# Supplied material
════════════════════

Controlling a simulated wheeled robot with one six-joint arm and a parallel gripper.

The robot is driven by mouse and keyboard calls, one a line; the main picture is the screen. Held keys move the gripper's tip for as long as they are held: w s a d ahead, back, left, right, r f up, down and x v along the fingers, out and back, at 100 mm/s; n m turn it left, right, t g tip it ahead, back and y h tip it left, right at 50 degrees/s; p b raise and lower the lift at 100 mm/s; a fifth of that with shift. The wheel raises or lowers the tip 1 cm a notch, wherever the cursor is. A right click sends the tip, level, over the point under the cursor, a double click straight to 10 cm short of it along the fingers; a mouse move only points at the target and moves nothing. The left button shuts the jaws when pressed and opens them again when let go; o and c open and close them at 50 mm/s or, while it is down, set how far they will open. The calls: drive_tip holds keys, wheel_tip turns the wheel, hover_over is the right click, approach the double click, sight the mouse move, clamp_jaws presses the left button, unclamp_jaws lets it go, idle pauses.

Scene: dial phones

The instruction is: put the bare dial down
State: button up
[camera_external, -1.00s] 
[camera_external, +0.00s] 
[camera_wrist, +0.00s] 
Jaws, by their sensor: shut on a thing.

════════════════════

Copy down the whole of the data above, matching it exactly.

Controlling a simulated wheeled robot with one six-joint arm and a parallel gripper.

The robot is driven by mouse and keyboard calls, one a line; the main picture is the screen. Held keys move the gripper's tip for as long as they are held: w s a d ahead, back, left, right, r f up, down and x v along the fingers, out and back, at 100 mm/s; n m turn it left, right, t g tip it ahead, back and y h tip it left, right at 50 degrees/s; p b raise and lower the lift at 100 mm/s; a fifth of that with shift. The wheel raises or lowers the tip 1 cm a notch, wherever the cursor is. A right click sends the tip, level, over the point under the cursor, a double click straight to 10 cm short of it along the fingers; a mouse move only points at the target and moves nothing. The left button shuts the jaws when pressed and opens them again when let go; o and c open and close them at 50 mm/s or, while it is down, set how far they will open. The calls: drive_tip holds keys, wheel_tip turns the wheel, hover_over is the right click, approach the double click, sight the mouse move, clamp_jaws presses the left button, unclamp_jaws lets it go, idle pauses.

Scene: dial phones

The instruction is: put the bare dial down
State: button up
[camera_external, -1.00s] 
[camera_external, +0.00s] 
[camera_wrist, +0.00s] 
Jaws, by their sensor: shut on a thing.

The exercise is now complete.